Directions | Write out each line exactly as it stands, please.
━━ Information shown
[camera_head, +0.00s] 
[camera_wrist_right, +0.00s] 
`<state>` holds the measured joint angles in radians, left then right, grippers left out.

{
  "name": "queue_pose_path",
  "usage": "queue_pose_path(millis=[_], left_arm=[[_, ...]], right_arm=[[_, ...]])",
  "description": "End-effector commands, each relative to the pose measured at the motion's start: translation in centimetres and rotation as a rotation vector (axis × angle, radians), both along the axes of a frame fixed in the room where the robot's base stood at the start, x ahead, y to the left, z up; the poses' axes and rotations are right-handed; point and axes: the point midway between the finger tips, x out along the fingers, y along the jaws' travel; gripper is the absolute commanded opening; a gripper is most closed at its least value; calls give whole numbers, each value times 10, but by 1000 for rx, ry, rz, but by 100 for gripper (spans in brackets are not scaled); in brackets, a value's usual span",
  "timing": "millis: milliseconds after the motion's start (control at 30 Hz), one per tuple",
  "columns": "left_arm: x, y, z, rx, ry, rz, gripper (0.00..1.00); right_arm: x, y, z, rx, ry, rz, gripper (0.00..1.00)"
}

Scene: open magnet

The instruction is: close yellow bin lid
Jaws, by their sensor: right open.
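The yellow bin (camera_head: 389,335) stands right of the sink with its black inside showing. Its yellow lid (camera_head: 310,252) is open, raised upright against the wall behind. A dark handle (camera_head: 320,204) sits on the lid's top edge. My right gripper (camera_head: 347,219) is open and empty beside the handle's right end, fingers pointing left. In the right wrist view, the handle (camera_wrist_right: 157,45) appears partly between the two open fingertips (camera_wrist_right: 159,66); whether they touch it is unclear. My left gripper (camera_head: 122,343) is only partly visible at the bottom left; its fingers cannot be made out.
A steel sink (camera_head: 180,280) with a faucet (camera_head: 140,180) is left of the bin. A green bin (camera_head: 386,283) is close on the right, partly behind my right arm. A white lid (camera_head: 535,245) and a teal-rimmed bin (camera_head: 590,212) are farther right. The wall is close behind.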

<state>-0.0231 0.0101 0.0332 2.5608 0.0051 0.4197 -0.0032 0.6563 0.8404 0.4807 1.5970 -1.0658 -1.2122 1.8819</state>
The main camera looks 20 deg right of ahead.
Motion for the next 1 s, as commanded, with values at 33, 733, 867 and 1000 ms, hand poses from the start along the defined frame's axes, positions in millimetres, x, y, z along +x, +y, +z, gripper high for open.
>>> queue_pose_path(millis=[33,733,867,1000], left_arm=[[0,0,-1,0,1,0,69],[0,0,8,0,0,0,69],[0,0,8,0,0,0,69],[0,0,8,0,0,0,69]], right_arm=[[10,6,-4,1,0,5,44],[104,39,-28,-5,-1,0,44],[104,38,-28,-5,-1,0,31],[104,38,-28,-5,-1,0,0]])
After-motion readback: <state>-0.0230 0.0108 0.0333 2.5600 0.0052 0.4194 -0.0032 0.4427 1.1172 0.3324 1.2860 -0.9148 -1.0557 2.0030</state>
━━━━
Answer in full |
[camera_head, +0.00s] 
[camera_wrist_right, +0.00s] 
`<state>` holds the measured joint angles in radians, left then right, grippers left out.

{
  "name": "queue_pose_path",
  "usage": "queue_pose_path(millis=[_], left_arm=[[_, ...]], right_arm=[[_, ...]])",
  "description": "End-effector commands, each relative to the pose measured at the motion's start: translation in centimetres and rotation as a rotation vector (axis × angle, radians), both along the axes of a frame fixed in the room where the robot's base stood at the start, x ahead, y to the left, z up; the poses' axes and rotations are right-handed; point and axes: the point midway between the finger tips, x out along the fingers, y along the jaws' travel; gripper is the absolute commanded opening; a gripper is most closed at its least value; calls give whole numbers, each value times 10, but by 1000 for rx, ry, rz, but by 100 for gripper (spans in brackets are not scaled); in brackets, a value's usual span",
  "timing": "millis: milliseconds after the motion's start (control at 30 Hz), one per tuple",
  "columns": "left_arm: x, y, z, rx, ry, rz, gripper (0.00..1.00); right_arm: x, y, z, rx, ry, rz, gripper (0.00..1.00)"
}

Scene: open magnet

The instruction is: close yellow bin lid
Jaws, by their sensor: right open.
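The yellow bin (camera_head: 389,335) stands right of the sink with its black inside showing. Its yellow lid (camera_head: 310,252) is open, raised upright against the wall behind. A dark handle (camera_head: 320,204) sits on the lid's top edge. My right gripper (camera_head: 347,219) is open and empty beside the handle's right end, fingers pointing left. In the right wrist view, the handle (camera_wrist_right: 157,45) appears partly between the two open fingertips (camera_wrist_right: 159,66); whether they touch it is unclear. My left gripper (camera_head: 122,343) is only partly visible at the bottom left; its fingers cannot be made out.
A steel sink (camera_head: 180,280) with a faucet (camera_head: 140,180) is left of the bin. A green bin (camera_head: 386,283) is close on the right, partly behind my right arm. A white lid (camera_head: 535,245) and a teal-rimmed bin (camera_head: 590,212) are farther right. The wall is close behind.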

<state>-0.0231 0.0101 0.0332 2.5608 0.0051 0.4197 -0.0032 0.6563 0.8404 0.4807 1.5970 -1.0658 -1.2122 1.8819</state>
The main camera looks 20 deg right of ahead.
Motion for the next 1 s, as commanded, with values at 33, 733, 867 and 1000 ms, hand poses from the start along the defined frame's axes, positions in millimetres, x, y, z along +x, +y, +z, gripper high for open.
>>> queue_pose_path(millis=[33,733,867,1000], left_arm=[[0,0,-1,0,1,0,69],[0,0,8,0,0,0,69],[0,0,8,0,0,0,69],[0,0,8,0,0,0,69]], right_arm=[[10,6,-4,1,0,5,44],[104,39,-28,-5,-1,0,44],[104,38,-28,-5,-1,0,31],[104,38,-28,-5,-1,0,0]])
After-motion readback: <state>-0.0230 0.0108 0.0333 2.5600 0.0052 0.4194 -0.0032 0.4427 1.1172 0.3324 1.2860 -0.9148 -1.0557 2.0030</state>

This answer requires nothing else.